Objective - Gather up every line from the entries below that uses the word "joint".

## Begin Source material

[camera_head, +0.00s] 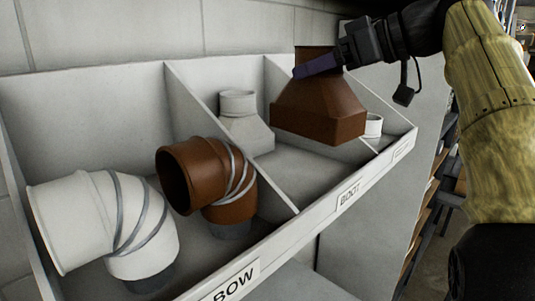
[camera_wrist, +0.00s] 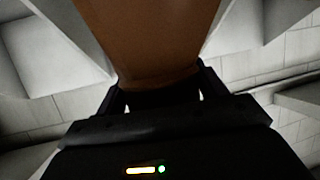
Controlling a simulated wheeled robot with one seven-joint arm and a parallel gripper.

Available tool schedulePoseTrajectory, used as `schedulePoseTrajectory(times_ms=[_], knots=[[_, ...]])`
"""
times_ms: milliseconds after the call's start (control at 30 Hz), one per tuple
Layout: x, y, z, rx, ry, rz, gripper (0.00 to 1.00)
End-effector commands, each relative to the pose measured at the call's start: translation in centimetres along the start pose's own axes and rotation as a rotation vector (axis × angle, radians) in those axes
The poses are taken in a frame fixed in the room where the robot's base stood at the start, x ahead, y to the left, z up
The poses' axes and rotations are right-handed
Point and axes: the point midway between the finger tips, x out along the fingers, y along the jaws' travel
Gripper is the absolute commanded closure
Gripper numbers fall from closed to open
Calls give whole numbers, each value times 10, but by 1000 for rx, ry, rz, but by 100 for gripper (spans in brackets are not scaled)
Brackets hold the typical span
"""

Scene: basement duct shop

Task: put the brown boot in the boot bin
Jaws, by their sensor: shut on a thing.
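The brown boot (camera_head: 318,112) is a duct fitting with a flared, box-like lower part and a narrow collar on top. My gripper (camera_head: 318,66) is shut on its collar and holds it upright over the boot bin (camera_head: 349,190), the compartment labelled BOOT. The boot also fills the upper middle of the wrist view (camera_wrist: 150,40), between my fingers. In the head view the boot covers part of the bin behind it. Whether its lower edge touches anything is hard to tell. A white boot (camera_head: 245,125) stands in the same bin, to the left of the brown one.
The ELBOW bin (camera_head: 232,283) on the left holds a white elbow (camera_head: 105,220) and a brown elbow (camera_head: 208,180). A slanted divider (camera_head: 215,125) separates the bins. A small white collar (camera_head: 373,126) shows at the right. The front of the boot bin is clear.

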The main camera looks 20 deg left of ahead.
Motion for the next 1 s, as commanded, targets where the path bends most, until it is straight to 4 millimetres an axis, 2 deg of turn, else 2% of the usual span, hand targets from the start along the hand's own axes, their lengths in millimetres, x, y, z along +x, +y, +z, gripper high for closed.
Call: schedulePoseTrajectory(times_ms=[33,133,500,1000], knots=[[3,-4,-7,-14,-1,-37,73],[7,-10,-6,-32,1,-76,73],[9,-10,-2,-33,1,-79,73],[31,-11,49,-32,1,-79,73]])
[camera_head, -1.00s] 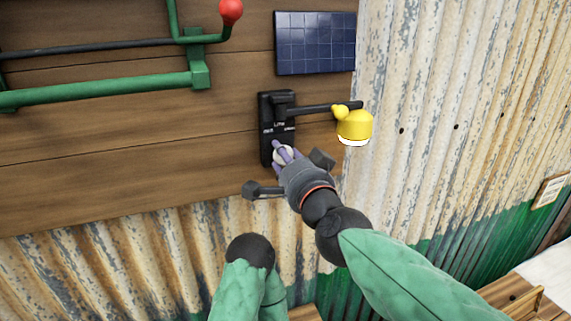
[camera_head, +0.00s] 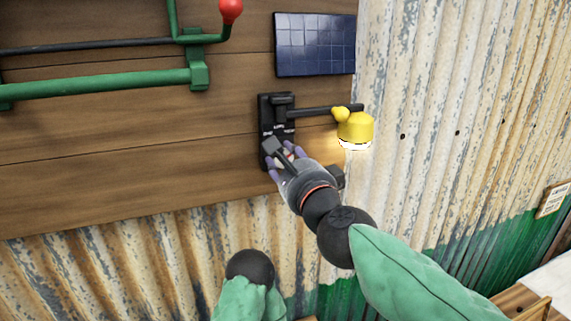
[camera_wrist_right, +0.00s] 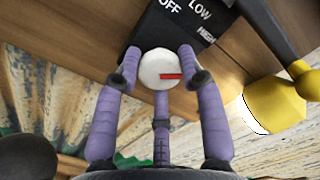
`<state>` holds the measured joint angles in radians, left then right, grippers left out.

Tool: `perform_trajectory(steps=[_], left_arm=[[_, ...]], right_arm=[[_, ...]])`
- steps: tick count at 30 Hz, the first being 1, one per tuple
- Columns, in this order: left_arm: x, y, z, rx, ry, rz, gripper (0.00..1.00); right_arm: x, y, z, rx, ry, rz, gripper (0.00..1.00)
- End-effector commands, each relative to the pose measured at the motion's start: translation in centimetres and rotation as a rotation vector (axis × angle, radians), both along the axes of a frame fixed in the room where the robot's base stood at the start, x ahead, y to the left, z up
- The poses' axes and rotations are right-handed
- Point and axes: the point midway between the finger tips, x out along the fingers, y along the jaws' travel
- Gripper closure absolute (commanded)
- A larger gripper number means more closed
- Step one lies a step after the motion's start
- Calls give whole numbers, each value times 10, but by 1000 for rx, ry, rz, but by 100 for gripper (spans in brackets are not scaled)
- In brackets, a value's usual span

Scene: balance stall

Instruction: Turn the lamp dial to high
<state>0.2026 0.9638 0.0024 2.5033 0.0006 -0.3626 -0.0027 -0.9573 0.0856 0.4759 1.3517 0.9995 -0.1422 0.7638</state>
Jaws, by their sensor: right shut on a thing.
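The lamp dial (camera_wrist_right: 150,68) is a white round knob with a red mark, on a black plate (camera_head: 267,104) fixed to the wooden wall. In the right wrist view the plate reads OFF, LOW and HIGH, and the red mark points right, roughly to the HIGH side. My right gripper (camera_head: 281,156) is shut on the dial, with purple fingers around its rim; it also shows in the right wrist view (camera_wrist_right: 160,72). The yellow lamp (camera_head: 355,127) on a black arm is lit, glowing at its lower edge. My left gripper is not in view.
A solar panel (camera_head: 316,44) hangs above the lamp. Green pipes (camera_head: 110,84) and a red ball-ended lever (camera_head: 231,10) are at the upper left. Corrugated metal (camera_head: 440,110) covers the wall at the right. A small sign (camera_head: 552,199) hangs at the far right.

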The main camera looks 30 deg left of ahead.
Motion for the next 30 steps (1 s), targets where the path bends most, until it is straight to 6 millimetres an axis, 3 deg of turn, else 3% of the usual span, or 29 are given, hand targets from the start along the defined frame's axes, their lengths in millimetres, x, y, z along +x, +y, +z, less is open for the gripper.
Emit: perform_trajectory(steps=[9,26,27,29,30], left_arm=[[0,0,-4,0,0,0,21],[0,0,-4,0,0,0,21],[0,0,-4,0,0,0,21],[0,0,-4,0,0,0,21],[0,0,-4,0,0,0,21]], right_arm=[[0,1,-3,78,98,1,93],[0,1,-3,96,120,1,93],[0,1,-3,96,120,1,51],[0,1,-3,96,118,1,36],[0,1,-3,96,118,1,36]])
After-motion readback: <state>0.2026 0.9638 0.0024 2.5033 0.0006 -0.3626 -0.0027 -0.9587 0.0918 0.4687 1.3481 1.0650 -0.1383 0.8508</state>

## End Source material

Output -
Controlling a simulated wheeled robot with one seven-joint arm and a parallel gripper.
`<state>` holds the measured joint angles in radians, left then right, grippers left out.

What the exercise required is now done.